Select the lines that contain "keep" and copy each of them.

A block of data:
%%
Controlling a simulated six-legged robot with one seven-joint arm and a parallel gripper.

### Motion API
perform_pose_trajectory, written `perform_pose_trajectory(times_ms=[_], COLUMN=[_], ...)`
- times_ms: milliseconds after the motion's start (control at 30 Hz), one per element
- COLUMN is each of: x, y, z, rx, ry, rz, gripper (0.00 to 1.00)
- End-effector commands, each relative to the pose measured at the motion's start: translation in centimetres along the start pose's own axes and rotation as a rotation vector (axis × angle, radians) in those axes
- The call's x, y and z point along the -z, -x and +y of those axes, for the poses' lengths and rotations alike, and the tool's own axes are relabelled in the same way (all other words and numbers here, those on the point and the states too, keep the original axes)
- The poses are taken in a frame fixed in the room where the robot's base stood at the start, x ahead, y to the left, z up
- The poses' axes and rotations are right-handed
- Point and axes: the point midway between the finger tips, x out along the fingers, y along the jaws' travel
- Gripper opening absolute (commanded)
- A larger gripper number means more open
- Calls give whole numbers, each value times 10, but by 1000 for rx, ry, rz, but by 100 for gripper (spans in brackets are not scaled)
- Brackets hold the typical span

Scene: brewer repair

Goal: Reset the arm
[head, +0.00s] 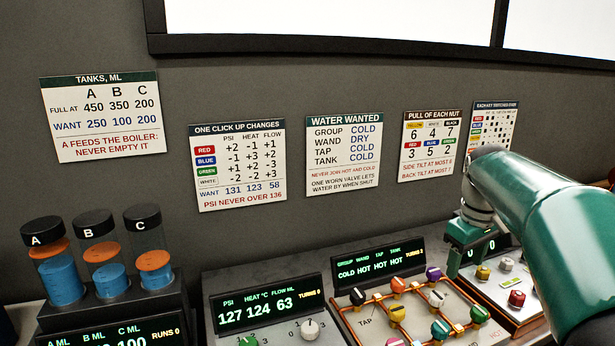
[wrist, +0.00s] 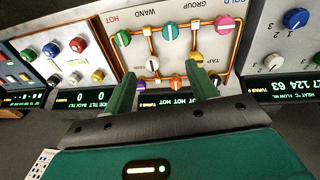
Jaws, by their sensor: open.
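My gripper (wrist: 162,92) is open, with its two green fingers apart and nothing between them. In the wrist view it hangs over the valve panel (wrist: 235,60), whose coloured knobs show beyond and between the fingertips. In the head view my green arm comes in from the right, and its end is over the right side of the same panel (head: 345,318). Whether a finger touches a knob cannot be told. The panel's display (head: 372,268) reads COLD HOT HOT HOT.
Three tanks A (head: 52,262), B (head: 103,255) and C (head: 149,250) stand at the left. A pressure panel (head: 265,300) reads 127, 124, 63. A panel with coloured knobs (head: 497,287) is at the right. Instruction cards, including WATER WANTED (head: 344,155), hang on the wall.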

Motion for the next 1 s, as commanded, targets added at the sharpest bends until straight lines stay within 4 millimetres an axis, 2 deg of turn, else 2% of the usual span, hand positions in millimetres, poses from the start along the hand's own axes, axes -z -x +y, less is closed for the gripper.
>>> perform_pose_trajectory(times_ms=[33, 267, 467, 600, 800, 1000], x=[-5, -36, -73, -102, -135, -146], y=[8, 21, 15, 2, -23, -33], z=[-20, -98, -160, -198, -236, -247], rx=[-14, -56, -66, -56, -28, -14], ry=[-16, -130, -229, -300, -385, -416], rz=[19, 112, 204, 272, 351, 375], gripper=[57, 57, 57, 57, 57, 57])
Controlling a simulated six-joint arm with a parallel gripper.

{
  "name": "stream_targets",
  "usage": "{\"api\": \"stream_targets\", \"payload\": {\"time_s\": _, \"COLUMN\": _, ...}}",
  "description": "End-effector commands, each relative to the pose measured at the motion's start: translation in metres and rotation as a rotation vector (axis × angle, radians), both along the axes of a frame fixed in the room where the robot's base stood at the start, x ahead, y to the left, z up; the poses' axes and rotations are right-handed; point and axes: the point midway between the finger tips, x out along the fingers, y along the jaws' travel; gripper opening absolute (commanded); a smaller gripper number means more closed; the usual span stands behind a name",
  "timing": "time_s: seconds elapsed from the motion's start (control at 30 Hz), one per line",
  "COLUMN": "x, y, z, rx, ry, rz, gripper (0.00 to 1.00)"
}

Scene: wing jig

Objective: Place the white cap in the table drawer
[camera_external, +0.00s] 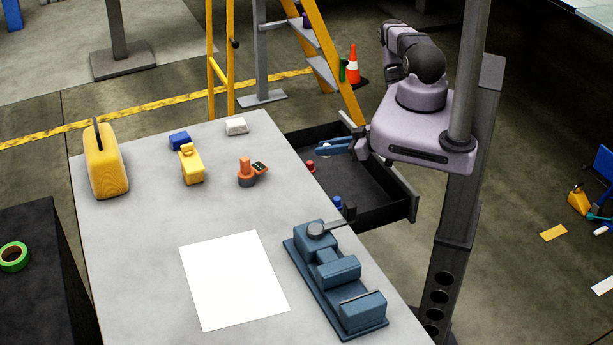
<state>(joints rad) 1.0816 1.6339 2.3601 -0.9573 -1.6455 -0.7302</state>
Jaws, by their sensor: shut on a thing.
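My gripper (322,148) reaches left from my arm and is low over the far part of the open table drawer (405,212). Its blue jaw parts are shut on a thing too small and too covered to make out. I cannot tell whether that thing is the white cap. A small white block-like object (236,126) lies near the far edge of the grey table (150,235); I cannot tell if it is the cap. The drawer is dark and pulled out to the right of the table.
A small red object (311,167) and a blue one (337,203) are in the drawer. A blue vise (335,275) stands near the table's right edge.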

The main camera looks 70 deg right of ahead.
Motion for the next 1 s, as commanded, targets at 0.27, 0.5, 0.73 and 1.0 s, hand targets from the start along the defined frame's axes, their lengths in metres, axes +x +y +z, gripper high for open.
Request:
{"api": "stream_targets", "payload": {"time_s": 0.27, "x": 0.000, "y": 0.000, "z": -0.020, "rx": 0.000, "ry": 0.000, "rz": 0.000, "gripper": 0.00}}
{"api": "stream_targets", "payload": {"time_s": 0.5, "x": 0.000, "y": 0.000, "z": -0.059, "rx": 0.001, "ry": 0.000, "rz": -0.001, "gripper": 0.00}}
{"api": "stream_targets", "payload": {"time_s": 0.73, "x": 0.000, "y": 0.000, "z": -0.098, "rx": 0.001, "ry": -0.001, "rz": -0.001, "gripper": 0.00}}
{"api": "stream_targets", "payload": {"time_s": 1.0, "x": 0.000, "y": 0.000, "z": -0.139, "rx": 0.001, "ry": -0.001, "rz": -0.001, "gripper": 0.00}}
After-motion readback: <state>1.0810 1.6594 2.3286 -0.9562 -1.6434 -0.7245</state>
%%
%%
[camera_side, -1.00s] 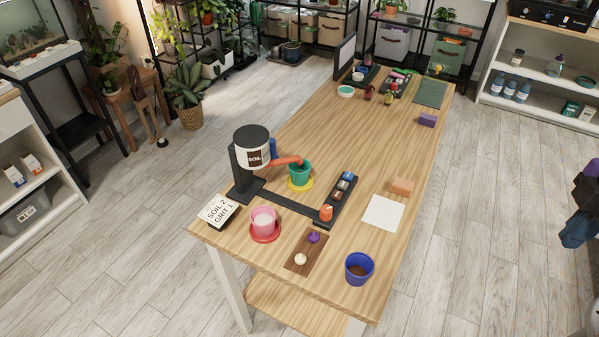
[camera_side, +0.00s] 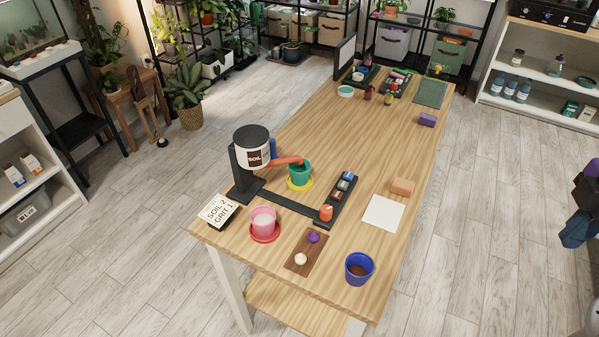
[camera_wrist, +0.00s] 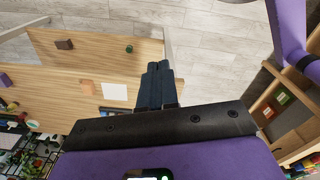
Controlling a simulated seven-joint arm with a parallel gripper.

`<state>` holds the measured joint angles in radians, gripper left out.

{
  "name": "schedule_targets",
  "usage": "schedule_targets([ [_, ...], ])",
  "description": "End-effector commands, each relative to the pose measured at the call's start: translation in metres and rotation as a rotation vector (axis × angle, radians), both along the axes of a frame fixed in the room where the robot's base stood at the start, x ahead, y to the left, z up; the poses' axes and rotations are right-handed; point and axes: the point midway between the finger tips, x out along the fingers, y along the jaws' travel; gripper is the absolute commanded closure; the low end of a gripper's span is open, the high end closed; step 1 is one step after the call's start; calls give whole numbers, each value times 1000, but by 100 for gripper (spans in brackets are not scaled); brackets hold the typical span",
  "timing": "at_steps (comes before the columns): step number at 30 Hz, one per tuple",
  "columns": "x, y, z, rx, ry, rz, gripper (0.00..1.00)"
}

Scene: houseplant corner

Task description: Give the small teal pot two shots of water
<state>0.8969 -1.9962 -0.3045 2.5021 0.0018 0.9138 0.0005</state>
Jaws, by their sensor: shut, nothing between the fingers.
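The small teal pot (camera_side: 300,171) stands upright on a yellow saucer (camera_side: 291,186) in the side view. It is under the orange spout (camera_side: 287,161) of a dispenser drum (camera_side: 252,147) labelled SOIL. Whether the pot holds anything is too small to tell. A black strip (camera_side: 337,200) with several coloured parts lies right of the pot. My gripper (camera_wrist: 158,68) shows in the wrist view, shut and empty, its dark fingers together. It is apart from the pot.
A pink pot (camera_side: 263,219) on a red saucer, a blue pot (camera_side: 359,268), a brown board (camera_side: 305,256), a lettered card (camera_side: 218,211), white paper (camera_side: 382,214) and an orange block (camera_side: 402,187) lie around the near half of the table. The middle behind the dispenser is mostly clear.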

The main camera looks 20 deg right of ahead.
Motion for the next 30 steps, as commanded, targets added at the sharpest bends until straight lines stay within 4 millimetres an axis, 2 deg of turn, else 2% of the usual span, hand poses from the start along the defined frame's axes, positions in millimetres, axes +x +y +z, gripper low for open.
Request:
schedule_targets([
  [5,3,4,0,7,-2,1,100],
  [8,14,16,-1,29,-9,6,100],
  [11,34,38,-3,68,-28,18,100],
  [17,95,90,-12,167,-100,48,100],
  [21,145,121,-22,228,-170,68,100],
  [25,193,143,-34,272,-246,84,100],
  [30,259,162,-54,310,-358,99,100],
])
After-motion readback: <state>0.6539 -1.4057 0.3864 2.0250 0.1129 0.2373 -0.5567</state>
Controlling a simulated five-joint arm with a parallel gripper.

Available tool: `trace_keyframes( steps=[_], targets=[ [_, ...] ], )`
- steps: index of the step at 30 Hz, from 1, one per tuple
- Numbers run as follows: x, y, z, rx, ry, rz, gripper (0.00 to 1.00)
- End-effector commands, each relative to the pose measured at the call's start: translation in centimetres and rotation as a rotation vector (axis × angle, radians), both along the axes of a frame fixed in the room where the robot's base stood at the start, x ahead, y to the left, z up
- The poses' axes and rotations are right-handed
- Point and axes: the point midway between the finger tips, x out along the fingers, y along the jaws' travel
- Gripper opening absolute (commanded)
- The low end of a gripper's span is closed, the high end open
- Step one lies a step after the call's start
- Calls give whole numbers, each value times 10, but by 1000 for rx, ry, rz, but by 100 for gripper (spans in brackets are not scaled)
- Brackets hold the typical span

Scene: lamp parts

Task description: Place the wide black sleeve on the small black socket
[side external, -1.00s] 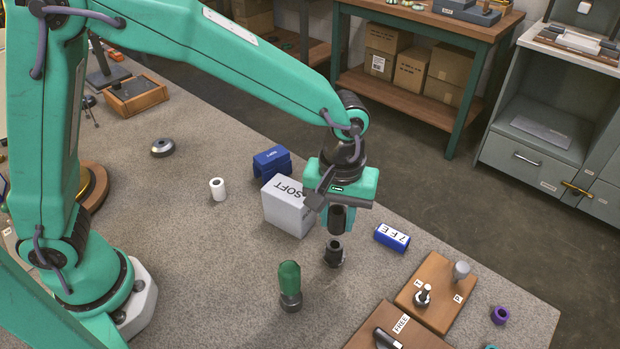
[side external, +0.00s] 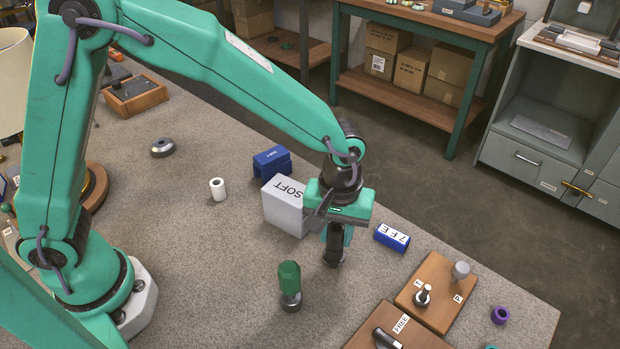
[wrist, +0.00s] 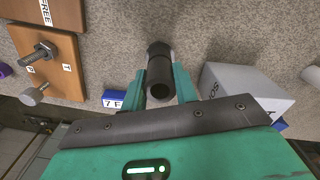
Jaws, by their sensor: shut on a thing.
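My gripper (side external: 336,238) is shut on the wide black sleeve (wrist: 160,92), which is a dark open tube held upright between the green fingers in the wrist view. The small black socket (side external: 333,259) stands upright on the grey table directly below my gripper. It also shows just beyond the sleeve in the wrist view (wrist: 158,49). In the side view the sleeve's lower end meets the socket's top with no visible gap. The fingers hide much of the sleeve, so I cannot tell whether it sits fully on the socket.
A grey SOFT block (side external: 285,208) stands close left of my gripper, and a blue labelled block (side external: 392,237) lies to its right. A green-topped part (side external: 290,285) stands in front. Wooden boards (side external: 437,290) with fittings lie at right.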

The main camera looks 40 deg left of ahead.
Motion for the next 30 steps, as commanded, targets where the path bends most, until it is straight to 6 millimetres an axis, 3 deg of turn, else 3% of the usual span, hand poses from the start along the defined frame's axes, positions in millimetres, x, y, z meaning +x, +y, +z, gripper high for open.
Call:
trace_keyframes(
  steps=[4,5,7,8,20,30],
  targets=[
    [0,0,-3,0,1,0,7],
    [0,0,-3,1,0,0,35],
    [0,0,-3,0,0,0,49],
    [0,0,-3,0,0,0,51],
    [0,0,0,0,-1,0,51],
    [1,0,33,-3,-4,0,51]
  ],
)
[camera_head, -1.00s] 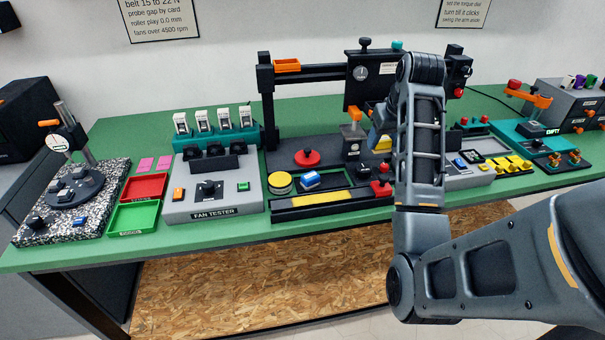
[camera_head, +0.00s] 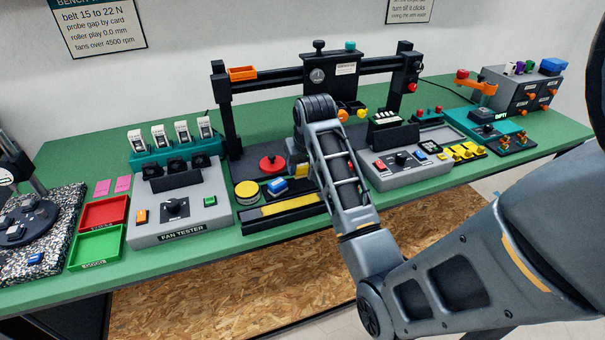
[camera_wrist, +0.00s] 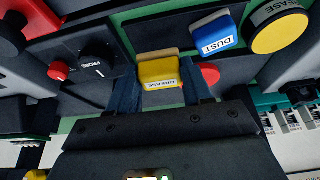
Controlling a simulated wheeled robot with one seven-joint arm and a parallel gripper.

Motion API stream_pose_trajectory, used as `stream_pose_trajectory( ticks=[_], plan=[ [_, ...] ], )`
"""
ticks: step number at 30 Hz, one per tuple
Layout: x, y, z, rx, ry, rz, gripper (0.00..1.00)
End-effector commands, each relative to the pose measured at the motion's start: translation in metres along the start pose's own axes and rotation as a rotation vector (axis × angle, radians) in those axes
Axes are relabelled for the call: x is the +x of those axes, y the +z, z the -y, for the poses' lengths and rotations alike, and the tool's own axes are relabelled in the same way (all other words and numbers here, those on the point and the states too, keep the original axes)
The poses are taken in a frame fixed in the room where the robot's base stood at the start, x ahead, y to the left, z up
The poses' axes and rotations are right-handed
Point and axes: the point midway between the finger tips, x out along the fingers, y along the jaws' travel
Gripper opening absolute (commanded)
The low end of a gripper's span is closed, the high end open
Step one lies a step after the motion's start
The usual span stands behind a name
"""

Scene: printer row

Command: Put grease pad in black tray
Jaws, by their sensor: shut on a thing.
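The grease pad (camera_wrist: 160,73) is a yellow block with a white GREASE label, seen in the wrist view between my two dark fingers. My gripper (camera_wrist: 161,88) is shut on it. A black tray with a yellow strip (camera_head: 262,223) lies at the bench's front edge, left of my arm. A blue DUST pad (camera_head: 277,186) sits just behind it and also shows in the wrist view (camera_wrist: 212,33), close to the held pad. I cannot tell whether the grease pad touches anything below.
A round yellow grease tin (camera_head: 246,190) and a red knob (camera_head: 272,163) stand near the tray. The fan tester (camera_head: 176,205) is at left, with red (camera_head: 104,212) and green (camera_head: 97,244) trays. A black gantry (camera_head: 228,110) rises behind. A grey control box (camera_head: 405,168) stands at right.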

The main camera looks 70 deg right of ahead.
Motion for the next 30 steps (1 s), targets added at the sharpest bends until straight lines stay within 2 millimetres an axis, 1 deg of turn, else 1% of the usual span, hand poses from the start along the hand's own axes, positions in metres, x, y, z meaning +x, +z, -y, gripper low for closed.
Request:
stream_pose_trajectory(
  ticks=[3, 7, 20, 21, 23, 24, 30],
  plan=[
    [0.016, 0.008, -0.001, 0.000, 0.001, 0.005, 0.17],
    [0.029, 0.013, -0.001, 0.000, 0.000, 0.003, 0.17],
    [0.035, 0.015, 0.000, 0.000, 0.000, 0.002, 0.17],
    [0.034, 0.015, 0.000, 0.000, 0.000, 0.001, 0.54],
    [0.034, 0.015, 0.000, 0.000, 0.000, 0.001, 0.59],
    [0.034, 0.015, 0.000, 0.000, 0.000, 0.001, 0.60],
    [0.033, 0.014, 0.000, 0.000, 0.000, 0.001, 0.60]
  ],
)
%%
Full solution
- The call's x, y and z point along the -z, -x and +y of those axes, for the poses' lengths and rotations alike, and the tool's own axes are relabelled in the same way (all other words and numbers here, those on the point and the states too, keep the original axes)
Axes are relabelled for the call: x is the +x of those axes, y the +z, z the -y, for the poses' lengths and rotations alike, and the tool's own axes are relabelled in the same way (all other words and numbers here, those on the point and the states too, keep the original axes)

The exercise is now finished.